Exercise:
Repeat the material exactly from its first line to the line that includes "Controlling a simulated". Skip pictures.

Raw data:
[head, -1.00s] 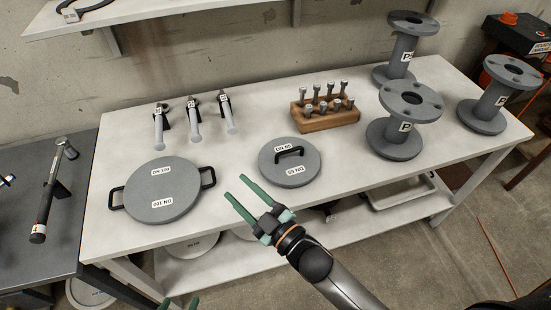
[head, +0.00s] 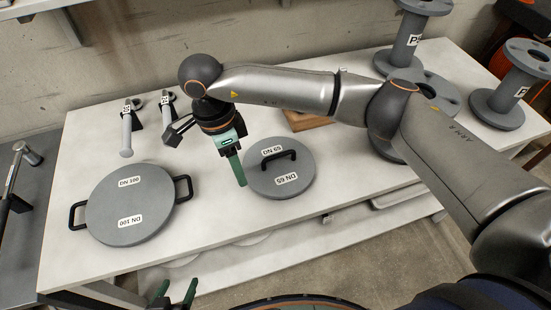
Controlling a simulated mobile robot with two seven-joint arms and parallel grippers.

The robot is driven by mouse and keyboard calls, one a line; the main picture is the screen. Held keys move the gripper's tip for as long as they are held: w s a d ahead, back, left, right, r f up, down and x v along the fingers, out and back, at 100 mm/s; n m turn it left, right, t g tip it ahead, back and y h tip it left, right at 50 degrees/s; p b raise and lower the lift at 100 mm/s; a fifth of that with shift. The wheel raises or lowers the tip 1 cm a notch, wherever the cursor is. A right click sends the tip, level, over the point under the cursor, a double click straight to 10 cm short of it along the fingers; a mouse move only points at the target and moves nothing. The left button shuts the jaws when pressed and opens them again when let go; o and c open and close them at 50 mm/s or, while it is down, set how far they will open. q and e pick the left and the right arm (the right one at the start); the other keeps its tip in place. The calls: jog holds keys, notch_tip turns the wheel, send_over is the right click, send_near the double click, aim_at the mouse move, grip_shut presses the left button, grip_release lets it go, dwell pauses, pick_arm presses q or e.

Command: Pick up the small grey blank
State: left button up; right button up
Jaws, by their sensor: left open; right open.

Task solution:
[head, -1.00s] 
[head, +0.00s] 
Controlling a simulated mobile robot with two seven-joint arms and parallel grippers.

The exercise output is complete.